* Begin Stored data *

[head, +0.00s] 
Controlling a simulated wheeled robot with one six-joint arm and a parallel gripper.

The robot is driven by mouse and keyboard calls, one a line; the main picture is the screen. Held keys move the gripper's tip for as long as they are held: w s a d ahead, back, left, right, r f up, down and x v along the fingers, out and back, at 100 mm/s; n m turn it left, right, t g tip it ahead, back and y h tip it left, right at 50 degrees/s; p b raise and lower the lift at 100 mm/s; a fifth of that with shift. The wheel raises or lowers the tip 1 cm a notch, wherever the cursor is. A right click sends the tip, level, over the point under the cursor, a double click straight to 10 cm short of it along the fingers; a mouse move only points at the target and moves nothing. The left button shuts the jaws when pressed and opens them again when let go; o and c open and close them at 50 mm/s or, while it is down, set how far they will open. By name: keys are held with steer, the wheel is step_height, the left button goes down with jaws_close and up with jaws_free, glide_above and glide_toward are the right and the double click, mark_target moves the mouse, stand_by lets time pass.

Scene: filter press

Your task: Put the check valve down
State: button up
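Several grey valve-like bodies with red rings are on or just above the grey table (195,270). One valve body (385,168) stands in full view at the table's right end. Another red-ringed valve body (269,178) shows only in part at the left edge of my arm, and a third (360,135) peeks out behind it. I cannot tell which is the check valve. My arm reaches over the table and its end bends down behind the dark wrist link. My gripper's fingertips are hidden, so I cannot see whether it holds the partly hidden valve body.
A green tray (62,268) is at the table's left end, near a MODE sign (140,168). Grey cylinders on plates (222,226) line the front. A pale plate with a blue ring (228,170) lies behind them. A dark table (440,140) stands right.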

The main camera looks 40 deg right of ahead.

* End Stored data *

* **Exercise**
Quote nothing but the lines that run from the line containing "The robot is" through the line containing "Your task: Put the check valve down", keeping both of them word for word.

* **Task response**
The robot is driven by mouse and keyboard calls, one a line; the main picture is the screen. Held keys move the gripper's tip for as long as they are held: w s a d ahead, back, left, right, r f up, down and x v along the fingers, out and back, at 100 mm/s; n m turn it left, right, t g tip it ahead, back and y h tip it left, right at 50 degrees/s; p b raise and lower the lift at 100 mm/s; a fifth of that with shift. The wheel raises or lowers the tip 1 cm a notch, wherever the cursor is. A right click sends the tip, level, over the point under the cursor, a double click straight to 10 cm short of it along the fingers; a mouse move only points at the target and moves nothing. The left button shuts the jaws when pressed and opens them again when let go; o and c open and close them at 50 mm/s or, while it is down, set how far they will open. By name: keys are held with steer, the wheel is step_height, the left button goes down with jaws_close and up with jaws_free, glide_above and glide_toward are the right and the double click, mark_target moves the mouse, stand_by lets time pass.

Scene: filter press

Your task: Put the check valve down

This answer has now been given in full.